[Goal] Below you will find a set of lines. Repeat them all exactly.

-- begin Data provided --

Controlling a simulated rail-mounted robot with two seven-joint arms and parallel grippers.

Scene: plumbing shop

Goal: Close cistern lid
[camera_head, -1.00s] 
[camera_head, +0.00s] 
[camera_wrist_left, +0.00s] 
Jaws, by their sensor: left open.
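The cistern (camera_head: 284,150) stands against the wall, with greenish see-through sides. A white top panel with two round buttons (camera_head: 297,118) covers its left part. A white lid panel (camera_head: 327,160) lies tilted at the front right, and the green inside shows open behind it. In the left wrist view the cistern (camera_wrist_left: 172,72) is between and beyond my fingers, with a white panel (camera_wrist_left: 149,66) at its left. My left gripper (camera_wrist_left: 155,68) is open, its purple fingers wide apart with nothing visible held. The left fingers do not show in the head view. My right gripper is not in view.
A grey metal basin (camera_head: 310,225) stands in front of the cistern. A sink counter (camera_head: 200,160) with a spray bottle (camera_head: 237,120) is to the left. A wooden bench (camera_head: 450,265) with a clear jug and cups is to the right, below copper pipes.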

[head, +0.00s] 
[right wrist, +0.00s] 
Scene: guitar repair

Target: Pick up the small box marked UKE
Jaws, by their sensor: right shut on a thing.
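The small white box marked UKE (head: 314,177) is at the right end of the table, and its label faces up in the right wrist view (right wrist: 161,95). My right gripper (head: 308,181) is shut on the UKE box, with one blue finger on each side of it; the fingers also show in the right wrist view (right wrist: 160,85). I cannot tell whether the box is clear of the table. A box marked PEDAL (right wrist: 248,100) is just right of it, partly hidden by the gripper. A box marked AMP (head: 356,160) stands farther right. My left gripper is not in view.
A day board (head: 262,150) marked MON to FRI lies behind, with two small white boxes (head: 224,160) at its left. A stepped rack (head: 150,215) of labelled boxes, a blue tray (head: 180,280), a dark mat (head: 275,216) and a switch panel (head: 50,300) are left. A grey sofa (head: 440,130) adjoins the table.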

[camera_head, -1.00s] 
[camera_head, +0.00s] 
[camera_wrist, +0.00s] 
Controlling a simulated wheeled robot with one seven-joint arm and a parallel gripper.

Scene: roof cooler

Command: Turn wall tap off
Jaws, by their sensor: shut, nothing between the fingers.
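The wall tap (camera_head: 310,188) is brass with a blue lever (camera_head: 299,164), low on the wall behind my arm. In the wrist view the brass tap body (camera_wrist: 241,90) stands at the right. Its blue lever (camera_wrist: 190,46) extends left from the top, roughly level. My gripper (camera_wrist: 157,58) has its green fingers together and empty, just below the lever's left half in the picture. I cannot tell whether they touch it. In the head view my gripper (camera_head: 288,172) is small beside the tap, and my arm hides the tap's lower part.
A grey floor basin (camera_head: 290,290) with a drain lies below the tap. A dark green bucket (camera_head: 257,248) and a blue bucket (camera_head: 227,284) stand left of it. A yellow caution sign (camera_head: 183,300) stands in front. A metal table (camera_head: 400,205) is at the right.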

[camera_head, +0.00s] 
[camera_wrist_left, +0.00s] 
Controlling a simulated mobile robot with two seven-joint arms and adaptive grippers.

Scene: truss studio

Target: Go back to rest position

-- end Data provided --

[Answer for this exercise]
Controlling a simulated rail-mounted robot with two seven-joint arms and parallel grippers.

Scene: plumbing shop

Goal: Close cistern lid
[camera_head, -1.00s] 
[camera_head, +0.00s] 
[camera_wrist_left, +0.00s] 
Jaws, by their sensor: left open.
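The cistern (camera_head: 284,150) stands against the wall, with greenish see-through sides. A white top panel with two round buttons (camera_head: 297,118) covers its left part. A white lid panel (camera_head: 327,160) lies tilted at the front right, and the green inside shows open behind it. In the left wrist view the cistern (camera_wrist_left: 172,72) is between and beyond my fingers, with a white panel (camera_wrist_left: 149,66) at its left. My left gripper (camera_wrist_left: 155,68) is open, its purple fingers wide apart with nothing visible held. The left fingers do not show in the head view. My right gripper is not in view.
A grey metal basin (camera_head: 310,225) stands in front of the cistern. A sink counter (camera_head: 200,160) with a spray bottle (camera_head: 237,120) is to the left. A wooden bench (camera_head: 450,265) with a clear jug and cups is to the right, below copper pipes.

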[head, +0.00s] 
[right wrist, +0.00s] 
Scene: guitar repair

Target: Pick up the small box marked UKE
Jaws, by their sensor: right shut on a thing.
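The small white box marked UKE (head: 314,177) is at the right end of the table, and its label faces up in the right wrist view (right wrist: 161,95). My right gripper (head: 308,181) is shut on the UKE box, with one blue finger on each side of it; the fingers also show in the right wrist view (right wrist: 160,85). I cannot tell whether the box is clear of the table. A box marked PEDAL (right wrist: 248,100) is just right of it, partly hidden by the gripper. A box marked AMP (head: 356,160) stands farther right. My left gripper is not in view.
A day board (head: 262,150) marked MON to FRI lies behind, with two small white boxes (head: 224,160) at its left. A stepped rack (head: 150,215) of labelled boxes, a blue tray (head: 180,280), a dark mat (head: 275,216) and a switch panel (head: 50,300) are left. A grey sofa (head: 440,130) adjoins the table.

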[camera_head, -1.00s] 
[camera_head, +0.00s] 
[camera_wrist, +0.00s] 
Controlling a simulated wheeled robot with one seven-joint arm and a parallel gripper.

Scene: roof cooler

Command: Turn wall tap off
Jaws, by their sensor: shut, nothing between the fingers.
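The wall tap (camera_head: 310,188) is brass with a blue lever (camera_head: 299,164), low on the wall behind my arm. In the wrist view the brass tap body (camera_wrist: 241,90) stands at the right. Its blue lever (camera_wrist: 190,46) extends left from the top, roughly level. My gripper (camera_wrist: 157,58) has its green fingers together and empty, just below the lever's left half in the picture. I cannot tell whether they touch it. In the head view my gripper (camera_head: 288,172) is small beside the tap, and my arm hides the tap's lower part.
A grey floor basin (camera_head: 290,290) with a drain lies below the tap. A dark green bucket (camera_head: 257,248) and a blue bucket (camera_head: 227,284) stand left of it. A yellow caution sign (camera_head: 183,300) stands in front. A metal table (camera_head: 400,205) is at the right.

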[camera_head, +0.00s] 
[camera_wrist_left, +0.00s] 
Controlling a simulated mobile robot with two seven-joint arms and adaptive grippers.

Scene: truss studio

Target: Go back to rest position

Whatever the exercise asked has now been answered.